DIRECTION
Will you print the material below without altering a single character?

(Manipulation episode records)
-=-=-=-=-

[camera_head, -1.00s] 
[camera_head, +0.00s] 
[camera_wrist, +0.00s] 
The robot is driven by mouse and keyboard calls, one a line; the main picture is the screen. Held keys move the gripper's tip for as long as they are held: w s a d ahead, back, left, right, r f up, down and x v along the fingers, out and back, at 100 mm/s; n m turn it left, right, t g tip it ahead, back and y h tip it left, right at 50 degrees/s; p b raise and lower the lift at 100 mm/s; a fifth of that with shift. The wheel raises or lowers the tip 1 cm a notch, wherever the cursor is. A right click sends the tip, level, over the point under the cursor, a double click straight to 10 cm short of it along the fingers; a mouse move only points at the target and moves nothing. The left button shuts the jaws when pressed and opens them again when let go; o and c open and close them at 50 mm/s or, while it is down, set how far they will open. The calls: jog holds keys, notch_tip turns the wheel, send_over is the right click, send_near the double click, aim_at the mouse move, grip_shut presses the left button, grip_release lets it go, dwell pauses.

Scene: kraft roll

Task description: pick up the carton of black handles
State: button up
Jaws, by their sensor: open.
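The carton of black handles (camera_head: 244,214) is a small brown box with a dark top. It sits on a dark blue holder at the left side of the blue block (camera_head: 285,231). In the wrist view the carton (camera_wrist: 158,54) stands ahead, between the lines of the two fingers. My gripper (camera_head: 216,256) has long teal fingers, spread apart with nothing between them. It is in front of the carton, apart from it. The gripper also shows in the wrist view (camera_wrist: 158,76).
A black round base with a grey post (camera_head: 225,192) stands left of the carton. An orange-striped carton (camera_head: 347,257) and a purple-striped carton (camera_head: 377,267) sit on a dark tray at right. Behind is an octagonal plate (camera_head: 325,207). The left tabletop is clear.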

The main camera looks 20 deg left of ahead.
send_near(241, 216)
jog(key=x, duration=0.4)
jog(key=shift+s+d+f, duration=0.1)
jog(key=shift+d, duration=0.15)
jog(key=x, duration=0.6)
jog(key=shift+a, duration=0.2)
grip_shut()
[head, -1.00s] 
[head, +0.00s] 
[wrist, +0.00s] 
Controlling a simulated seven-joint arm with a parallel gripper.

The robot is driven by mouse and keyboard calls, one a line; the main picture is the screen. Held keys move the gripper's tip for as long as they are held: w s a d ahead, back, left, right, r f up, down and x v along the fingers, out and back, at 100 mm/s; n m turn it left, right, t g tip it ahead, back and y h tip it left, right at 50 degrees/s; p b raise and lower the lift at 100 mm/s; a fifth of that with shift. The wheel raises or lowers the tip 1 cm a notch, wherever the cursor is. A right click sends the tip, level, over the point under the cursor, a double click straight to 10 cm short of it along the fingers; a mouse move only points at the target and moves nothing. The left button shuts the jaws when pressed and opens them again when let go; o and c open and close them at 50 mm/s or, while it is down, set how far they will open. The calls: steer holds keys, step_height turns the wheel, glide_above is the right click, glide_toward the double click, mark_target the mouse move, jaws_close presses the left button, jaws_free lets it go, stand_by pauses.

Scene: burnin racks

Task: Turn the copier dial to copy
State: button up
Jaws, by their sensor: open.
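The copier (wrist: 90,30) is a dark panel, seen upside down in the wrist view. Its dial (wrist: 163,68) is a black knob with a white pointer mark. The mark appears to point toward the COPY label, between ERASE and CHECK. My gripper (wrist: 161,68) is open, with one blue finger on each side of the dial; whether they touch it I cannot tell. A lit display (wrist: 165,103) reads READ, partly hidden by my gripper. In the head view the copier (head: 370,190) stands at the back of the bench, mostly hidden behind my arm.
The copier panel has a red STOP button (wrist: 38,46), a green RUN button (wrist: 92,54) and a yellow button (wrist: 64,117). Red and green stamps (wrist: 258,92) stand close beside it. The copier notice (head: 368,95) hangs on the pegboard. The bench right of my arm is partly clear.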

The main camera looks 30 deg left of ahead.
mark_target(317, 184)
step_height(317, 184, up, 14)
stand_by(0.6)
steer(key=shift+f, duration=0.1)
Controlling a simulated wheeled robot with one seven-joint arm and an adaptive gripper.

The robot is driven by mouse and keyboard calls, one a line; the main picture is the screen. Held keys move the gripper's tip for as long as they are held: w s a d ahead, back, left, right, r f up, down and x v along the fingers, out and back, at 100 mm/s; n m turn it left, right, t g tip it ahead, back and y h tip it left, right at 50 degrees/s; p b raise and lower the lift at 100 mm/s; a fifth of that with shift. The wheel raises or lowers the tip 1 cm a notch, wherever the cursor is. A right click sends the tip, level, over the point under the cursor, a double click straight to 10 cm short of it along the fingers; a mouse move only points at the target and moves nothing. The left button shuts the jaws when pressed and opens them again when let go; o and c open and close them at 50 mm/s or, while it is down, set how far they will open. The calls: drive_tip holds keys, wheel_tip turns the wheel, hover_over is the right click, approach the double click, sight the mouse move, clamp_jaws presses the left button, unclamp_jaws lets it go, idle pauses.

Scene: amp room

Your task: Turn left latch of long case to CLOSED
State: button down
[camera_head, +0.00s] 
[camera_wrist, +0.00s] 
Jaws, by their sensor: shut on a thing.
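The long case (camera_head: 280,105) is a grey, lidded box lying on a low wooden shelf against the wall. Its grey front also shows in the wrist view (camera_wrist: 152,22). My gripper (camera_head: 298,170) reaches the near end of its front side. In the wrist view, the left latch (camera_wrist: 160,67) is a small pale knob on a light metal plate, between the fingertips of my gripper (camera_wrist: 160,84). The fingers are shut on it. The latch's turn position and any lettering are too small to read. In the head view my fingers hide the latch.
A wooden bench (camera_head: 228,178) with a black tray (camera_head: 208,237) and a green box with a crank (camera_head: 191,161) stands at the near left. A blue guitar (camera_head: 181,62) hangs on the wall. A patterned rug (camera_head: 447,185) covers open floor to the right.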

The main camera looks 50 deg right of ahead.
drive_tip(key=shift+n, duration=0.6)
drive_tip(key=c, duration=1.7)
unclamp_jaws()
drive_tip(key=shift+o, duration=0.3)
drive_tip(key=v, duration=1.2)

-=-=-=-=-

RESULT OF THE TASK
[camera_head, -1.00s] 
[camera_head, +0.00s] 
[camera_wrist, +0.00s] 
The robot is driven by mouse and keyboard calls, one a line; the main picture is the screen. Held keys move the gripper's tip for as long as they are held: w s a d ahead, back, left, right, r f up, down and x v along the fingers, out and back, at 100 mm/s; n m turn it left, right, t g tip it ahead, back and y h tip it left, right at 50 degrees/s; p b raise and lower the lift at 100 mm/s; a fifth of that with shift. The wheel raises or lowers the tip 1 cm a notch, wherever the cursor is. A right click sends the tip, level, over the point under the cursor, a double click straight to 10 cm short of it along the fingers; a mouse move only points at the target and moves nothing. The left button shuts the jaws when pressed and opens them again when let go; o and c open and close them at 50 mm/s or, while it is down, set how far they will open. The calls: jog holds keys, notch_tip turns the wheel, send_over is the right click, send_near the double click, aim_at the mouse move, grip_shut presses the left button, grip_release lets it go, dwell pauses.

Scene: kraft roll

Task description: pick up the carton of black handles
State: button up
Jaws, by their sensor: open.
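The carton of black handles (camera_head: 244,214) is a small brown box with a dark top. It sits on a dark blue holder at the left side of the blue block (camera_head: 285,231). In the wrist view the carton (camera_wrist: 158,54) stands ahead, between the lines of the two fingers. My gripper (camera_head: 216,256) has long teal fingers, spread apart with nothing between them. It is in front of the carton, apart from it. The gripper also shows in the wrist view (camera_wrist: 158,76).
A black round base with a grey post (camera_head: 225,192) stands left of the carton. An orange-striped carton (camera_head: 347,257) and a purple-striped carton (camera_head: 377,267) sit on a dark tray at right. Behind is an octagonal plate (camera_head: 325,207). The left tabletop is clear.

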The main camera looks 20 deg left of ahead.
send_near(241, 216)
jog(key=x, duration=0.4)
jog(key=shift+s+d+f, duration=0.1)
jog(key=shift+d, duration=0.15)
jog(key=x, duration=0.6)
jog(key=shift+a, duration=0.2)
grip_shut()
[head, -1.00s] 
[head, +0.00s] 
[wrist, +0.00s] 
Controlling a simulated seven-joint arm with a parallel gripper.

The robot is driven by mouse and keyboard calls, one a line; the main picture is the screen. Held keys move the gripper's tip for as long as they are held: w s a d ahead, back, left, right, r f up, down and x v along the fingers, out and back, at 100 mm/s; n m turn it left, right, t g tip it ahead, back and y h tip it left, right at 50 degrees/s; p b raise and lower the lift at 100 mm/s; a fifth of that with shift. The wheel raises or lowers the tip 1 cm a notch, wherever the cursor is. A right click sends the tip, level, over the point under the cursor, a double click straight to 10 cm short of it along the fingers; a mouse move only points at the target and moves nothing. The left button shuts the jaws when pressed and opens them again when let go; o and c open and close them at 50 mm/s or, while it is down, set how far they will open. The calls: steer holds keys, step_height turns the wheel, glide_above is the right click, glide_toward the double click, mark_target the mouse move, jaws_close presses the left button, jaws_free lets it go, stand_by pauses.

Scene: burnin racks

Task: Turn the copier dial to copy
State: button up
Jaws, by their sensor: open.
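The copier (wrist: 90,30) is a dark panel, seen upside down in the wrist view. Its dial (wrist: 163,68) is a black knob with a white pointer mark. The mark appears to point toward the COPY label, between ERASE and CHECK. My gripper (wrist: 161,68) is open, with one blue finger on each side of the dial; whether they touch it I cannot tell. A lit display (wrist: 165,103) reads READ, partly hidden by my gripper. In the head view the copier (head: 370,190) stands at the back of the bench, mostly hidden behind my arm.
The copier panel has a red STOP button (wrist: 38,46), a green RUN button (wrist: 92,54) and a yellow button (wrist: 64,117). Red and green stamps (wrist: 258,92) stand close beside it. The copier notice (head: 368,95) hangs on the pegboard. The bench right of my arm is partly clear.

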The main camera looks 30 deg left of ahead.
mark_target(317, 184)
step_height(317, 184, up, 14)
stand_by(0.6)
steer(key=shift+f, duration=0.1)
Controlling a simulated wheeled robot with one seven-joint arm and an adaptive gripper.

The robot is driven by mouse and keyboard calls, one a line; the main picture is the screen. Held keys move the gripper's tip for as long as they are held: w s a d ahead, back, left, right, r f up, down and x v along the fingers, out and back, at 100 mm/s; n m turn it left, right, t g tip it ahead, back and y h tip it left, right at 50 degrees/s; p b raise and lower the lift at 100 mm/s; a fifth of that with shift. The wheel raises or lowers the tip 1 cm a notch, wherever the cursor is. A right click sends the tip, level, over the point under the cursor, a double click straight to 10 cm short of it along the fingers; a mouse move only points at the target and moves nothing. The left button shuts the jaws when pressed and opens them again when let go; o and c open and close them at 50 mm/s or, while it is down, set how far they will open. The calls: drive_tip holds keys, wheel_tip turns the wheel, hover_over is the right click, approach the double click, sight the mouse move, clamp_jaws presses the left button, unclamp_jaws lets it go, idle pauses.

Scene: amp room

Your task: Turn left latch of long case to CLOSED
State: button down
[camera_head, +0.00s] 
[camera_wrist, +0.00s] 
Jaws, by their sensor: shut on a thing.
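The long case (camera_head: 280,105) is a grey, lidded box lying on a low wooden shelf against the wall. Its grey front also shows in the wrist view (camera_wrist: 152,22). My gripper (camera_head: 298,170) reaches the near end of its front side. In the wrist view, the left latch (camera_wrist: 160,67) is a small pale knob on a light metal plate, between the fingertips of my gripper (camera_wrist: 160,84). The fingers are shut on it. The latch's turn position and any lettering are too small to read. In the head view my fingers hide the latch.
A wooden bench (camera_head: 228,178) with a black tray (camera_head: 208,237) and a green box with a crank (camera_head: 191,161) stands at the near left. A blue guitar (camera_head: 181,62) hangs on the wall. A patterned rug (camera_head: 447,185) covers open floor to the right.

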The main camera looks 50 deg right of ahead.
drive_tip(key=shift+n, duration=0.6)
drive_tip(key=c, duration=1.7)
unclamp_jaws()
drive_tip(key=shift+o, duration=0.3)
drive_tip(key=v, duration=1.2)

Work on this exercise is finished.